When Kim Stanton entered law school, she did not plan to article and become a lawyer in private practice. The fact that Kim did article and now has her own practice may make it seem like she had a major change of heart. However, even a quick look at her resume makes it very obvious that she has stayed true to her focuses on social justice, women's equality, and human rights.
Kim has pursued these passions in different ways. Apart from running her own legal practice focused on Aboriginal, administrative, and human rights law, she serves as the Legal Director of the Women's Legal Education and Action Fund (LEAF).
LEAF is a national Canadian organization based in Toronto that exists to ensure equality rights of women and girls under the law. As LEAF Legal Director, Kim supports the development and implementation of LEAF's legal program. This includes consultation, research, law reform initiatives, tracking Canadian and international equality laws, and appellate case intervention litigation.
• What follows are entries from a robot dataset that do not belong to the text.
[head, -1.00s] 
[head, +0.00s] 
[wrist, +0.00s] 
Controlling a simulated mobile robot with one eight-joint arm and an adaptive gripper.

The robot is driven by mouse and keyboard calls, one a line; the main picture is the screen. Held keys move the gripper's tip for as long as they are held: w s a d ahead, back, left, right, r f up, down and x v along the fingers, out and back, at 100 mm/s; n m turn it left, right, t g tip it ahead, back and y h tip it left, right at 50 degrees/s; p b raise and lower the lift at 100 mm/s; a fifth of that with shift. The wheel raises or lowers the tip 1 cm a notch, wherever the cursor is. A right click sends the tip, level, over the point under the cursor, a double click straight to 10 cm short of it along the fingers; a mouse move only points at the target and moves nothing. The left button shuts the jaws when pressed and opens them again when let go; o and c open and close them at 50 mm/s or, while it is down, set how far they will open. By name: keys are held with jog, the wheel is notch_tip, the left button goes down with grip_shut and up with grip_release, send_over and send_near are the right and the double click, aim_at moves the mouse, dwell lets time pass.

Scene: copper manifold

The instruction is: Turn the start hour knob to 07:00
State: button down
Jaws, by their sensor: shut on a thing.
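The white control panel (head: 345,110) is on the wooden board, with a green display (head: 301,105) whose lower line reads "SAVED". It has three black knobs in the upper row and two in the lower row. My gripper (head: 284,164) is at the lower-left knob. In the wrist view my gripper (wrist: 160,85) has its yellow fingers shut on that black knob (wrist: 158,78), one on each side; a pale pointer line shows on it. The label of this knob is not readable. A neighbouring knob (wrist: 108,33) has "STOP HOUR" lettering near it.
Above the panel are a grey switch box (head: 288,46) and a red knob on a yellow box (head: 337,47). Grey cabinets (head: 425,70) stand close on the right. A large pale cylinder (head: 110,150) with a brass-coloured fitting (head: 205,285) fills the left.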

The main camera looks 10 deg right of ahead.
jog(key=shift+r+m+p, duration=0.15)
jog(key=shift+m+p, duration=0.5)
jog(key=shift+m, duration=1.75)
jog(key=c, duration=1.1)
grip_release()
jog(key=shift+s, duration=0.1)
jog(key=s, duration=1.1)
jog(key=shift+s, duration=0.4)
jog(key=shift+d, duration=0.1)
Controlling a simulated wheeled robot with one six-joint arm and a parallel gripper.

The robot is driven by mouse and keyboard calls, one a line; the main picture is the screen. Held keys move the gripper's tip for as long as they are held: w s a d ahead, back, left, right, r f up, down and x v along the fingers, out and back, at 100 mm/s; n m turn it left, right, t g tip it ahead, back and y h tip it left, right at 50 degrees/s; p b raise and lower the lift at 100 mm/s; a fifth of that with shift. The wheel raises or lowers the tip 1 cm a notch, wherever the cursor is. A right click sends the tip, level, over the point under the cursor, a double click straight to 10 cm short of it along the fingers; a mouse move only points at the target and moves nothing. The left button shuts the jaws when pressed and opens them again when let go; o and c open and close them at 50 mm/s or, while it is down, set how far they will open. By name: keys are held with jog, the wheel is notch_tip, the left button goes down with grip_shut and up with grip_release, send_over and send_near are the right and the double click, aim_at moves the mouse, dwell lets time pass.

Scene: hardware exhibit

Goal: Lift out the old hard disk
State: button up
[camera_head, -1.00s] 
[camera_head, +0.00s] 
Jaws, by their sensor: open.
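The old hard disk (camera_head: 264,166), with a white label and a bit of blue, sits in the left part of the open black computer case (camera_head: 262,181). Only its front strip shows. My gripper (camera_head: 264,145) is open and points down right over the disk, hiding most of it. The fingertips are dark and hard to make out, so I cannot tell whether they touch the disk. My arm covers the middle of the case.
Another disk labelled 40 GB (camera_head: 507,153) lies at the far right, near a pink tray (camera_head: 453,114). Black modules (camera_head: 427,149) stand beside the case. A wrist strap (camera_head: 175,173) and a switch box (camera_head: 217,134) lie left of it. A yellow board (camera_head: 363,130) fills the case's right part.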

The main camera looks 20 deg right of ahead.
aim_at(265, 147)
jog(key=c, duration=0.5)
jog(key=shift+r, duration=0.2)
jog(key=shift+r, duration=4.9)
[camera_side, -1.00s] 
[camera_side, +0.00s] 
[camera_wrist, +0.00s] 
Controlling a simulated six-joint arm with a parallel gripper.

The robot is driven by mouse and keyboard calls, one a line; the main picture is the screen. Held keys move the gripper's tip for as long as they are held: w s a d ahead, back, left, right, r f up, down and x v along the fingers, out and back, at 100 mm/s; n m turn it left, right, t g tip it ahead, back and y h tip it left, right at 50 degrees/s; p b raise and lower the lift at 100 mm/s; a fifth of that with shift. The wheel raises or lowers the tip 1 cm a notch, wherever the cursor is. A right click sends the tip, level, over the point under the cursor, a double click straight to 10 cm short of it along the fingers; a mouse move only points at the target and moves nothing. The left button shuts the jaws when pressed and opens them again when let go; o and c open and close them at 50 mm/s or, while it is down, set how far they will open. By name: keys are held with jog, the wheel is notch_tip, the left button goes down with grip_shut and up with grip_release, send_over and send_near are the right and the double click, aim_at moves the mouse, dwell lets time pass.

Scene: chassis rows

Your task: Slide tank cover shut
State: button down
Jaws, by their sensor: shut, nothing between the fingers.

Kim cites a myriad of issues for why LEAF's work is still incredibly important today. "Although women appear to have made many gains over the last few decades, there are many women and girls who have not benefited from these gains and who continue to suffer discrimination and worse due to the fact that they are female."
Issues like the violence experienced by Indigenous women and girls, inequality in the workforce, a lack of child care options, and limited access to sexual and reproductive health information and services have made Kim a long-time activist for women's rights causes. Having volunteered with many women's organizations and initiatives before law school, UBC Law and its Centre for Feminist Legal Studies were a natural fit for her. While attending UBC Law, Kim maintained her passion for social justice. Besides building strong and lasting friendships, she cites Professor Marlee Kline's Social Welfare class, the Wilson Moot, and her work writing letters with the Amnesty International Urgent Action chapter as particular law school standouts.
Kim credits her law school education for making her much more capable in her various roles and for helping her realize new ways to follow her passions. "I learned that combining academic work with practice is a useful way to contribute in the community, as both academia and practice can benefit from one another. The research, writing and oral advocacy skills I learned at law school have been invaluable".
"With so much more work left to do, having this skill and dedication is just as important as ever. We have a long way to go before substantive equality is the birthright of every girl in Canada. LEAF is needed more than ever to work toward that goal."
When this Alumni, who has also completed a Master's and Doctorate of Law in Toronto, is not busy advocating for the rights of others, she can be found playing a number of outdoor sports, sharing meals with friends, and occasionally travelling.